Design/methodology/approach
It contrasts the highly localised forms of ‘soft power’ – or the ways in which leaders mobilise brands, plans and strategies to tell stories about place – arguing that there is a considerable divergence between the way that this symbolic capital has been deployed within and across the two city-regions. Whilst this is striking it is still true that ‘Hard powers’ – fiscal, legislative or regulatory mechanisms – are elusive for both Manchester and Liverpool notwithstanding recent moves towards combined authorities for both places. The only model of English urban governance with statutory powers covering transport, economic development and planning is located in Greater London, a legacy of the post-RDA institutional landscape in England.
Findings
This paper argues that it would be extraordinary if forms of leadership capable of meaningfully connecting the two cities cannot be found but that this must be seen within a sclerotic English context where there is a huge disconnect between desirable form and functions of urban governance, and the effect this has on regional economic performance.

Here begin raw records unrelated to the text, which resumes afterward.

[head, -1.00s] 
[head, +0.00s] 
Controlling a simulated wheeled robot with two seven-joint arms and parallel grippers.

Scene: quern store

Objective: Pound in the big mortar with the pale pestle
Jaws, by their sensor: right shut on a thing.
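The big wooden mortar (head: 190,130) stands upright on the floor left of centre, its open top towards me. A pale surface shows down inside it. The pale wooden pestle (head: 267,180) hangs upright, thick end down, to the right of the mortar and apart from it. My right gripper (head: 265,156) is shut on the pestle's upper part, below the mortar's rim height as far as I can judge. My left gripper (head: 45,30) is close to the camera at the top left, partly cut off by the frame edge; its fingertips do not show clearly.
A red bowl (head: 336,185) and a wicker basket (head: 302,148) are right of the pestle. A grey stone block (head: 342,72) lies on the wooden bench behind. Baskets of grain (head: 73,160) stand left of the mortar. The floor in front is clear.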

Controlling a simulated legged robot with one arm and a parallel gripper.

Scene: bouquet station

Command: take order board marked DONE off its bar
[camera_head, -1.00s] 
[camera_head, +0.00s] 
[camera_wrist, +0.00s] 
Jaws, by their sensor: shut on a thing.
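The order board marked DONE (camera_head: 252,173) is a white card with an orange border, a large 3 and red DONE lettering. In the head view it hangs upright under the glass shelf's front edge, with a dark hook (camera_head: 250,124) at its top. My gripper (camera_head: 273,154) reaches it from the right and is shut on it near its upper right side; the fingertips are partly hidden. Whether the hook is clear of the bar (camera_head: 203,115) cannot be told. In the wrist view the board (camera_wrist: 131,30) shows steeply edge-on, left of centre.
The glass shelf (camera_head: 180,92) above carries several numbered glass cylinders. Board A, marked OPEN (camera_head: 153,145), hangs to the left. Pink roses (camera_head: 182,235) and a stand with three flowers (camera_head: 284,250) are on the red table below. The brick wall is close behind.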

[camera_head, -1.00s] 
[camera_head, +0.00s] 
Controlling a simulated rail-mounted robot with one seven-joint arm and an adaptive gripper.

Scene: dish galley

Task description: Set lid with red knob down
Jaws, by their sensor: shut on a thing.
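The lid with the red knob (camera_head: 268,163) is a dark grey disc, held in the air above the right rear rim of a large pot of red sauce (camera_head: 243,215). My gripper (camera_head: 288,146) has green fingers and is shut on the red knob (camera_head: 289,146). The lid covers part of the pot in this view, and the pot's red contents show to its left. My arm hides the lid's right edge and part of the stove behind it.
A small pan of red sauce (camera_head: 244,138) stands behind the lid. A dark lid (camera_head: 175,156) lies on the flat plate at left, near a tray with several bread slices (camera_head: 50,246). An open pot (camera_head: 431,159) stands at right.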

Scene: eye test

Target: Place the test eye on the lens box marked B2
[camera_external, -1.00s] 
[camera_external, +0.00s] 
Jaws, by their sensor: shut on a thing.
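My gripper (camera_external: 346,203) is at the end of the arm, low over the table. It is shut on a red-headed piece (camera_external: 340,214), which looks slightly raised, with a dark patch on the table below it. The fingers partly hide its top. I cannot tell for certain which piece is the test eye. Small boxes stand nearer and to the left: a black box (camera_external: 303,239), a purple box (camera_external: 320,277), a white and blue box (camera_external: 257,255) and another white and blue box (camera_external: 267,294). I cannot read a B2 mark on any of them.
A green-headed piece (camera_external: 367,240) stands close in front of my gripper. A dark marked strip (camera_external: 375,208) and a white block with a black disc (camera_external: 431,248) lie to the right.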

It concludes that local government austerity has had a negative effect on the sort of ‘soft power innovations’ necessary in both cities and that rhetorics of English localism have provided neither a propitious context for inter- nor intra-urban governance innovation.
Value/originality
This paper seeks to describe some of the ways in which collaborations within the city-regions of Manchester and Liverpool have been achieved, making the case that there have been divergent governance experiments which may hamper the aspiration for extensions beyond their border and for intra-urban leadership and governance which combines the two great cities and their areas of influence.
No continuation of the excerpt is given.